▶ [What you are asked to do]: Reproduce each line exactly.
^^^^^^^^
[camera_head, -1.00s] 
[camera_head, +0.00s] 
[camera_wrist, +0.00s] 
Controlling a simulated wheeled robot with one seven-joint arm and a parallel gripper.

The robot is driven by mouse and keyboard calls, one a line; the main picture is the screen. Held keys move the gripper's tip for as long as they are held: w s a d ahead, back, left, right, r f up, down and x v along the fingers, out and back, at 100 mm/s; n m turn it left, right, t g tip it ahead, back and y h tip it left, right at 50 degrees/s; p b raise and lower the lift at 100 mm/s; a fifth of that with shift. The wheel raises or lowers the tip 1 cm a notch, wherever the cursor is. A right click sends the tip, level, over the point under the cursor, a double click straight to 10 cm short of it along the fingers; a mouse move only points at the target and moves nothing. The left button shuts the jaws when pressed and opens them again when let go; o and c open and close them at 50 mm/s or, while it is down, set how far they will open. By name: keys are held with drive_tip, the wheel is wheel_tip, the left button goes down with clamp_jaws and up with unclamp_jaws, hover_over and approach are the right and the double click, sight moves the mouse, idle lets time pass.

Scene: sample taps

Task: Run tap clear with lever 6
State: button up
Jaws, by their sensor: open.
^^^^^^^^
▶ [In response]:
[camera_head, -1.00s] 
[camera_head, +0.00s] 
[camera_wrist, +0.00s] 
Controlling a simulated wheeled robot with one seven-joint arm and a parallel gripper.

The robot is driven by mouse and keyboard calls, one a line; the main picture is the screen. Held keys move the gripper's tip for as long as they are held: w s a d ahead, back, left, right, r f up, down and x v along the fingers, out and back, at 100 mm/s; n m turn it left, right, t g tip it ahead, back and y h tip it left, right at 50 degrees/s; p b raise and lower the lift at 100 mm/s; a fifth of that with shift. The wheel raises or lowers the tip 1 cm a notch, wherever the cursor is. A right click sends the tip, level, over the point under the cursor, a double click straight to 10 cm short of it along the fingers; a mouse move only points at the target and moves nothing. The left button shuts the jaws when pressed and opens them again when let go; o and c open and close them at 50 mm/s or, while it is down, set how far they will open. By name: keys are held with drive_tip, the wheel is wheel_tip, the left button goes down with clamp_jaws and up with unclamp_jaws, hover_over and approach are the right and the double click, sight moves the mouse, idle lets time pass.

Scene: sample taps

Task: Run tap clear with lever 6
State: button up
Jaws, by their sensor: open.

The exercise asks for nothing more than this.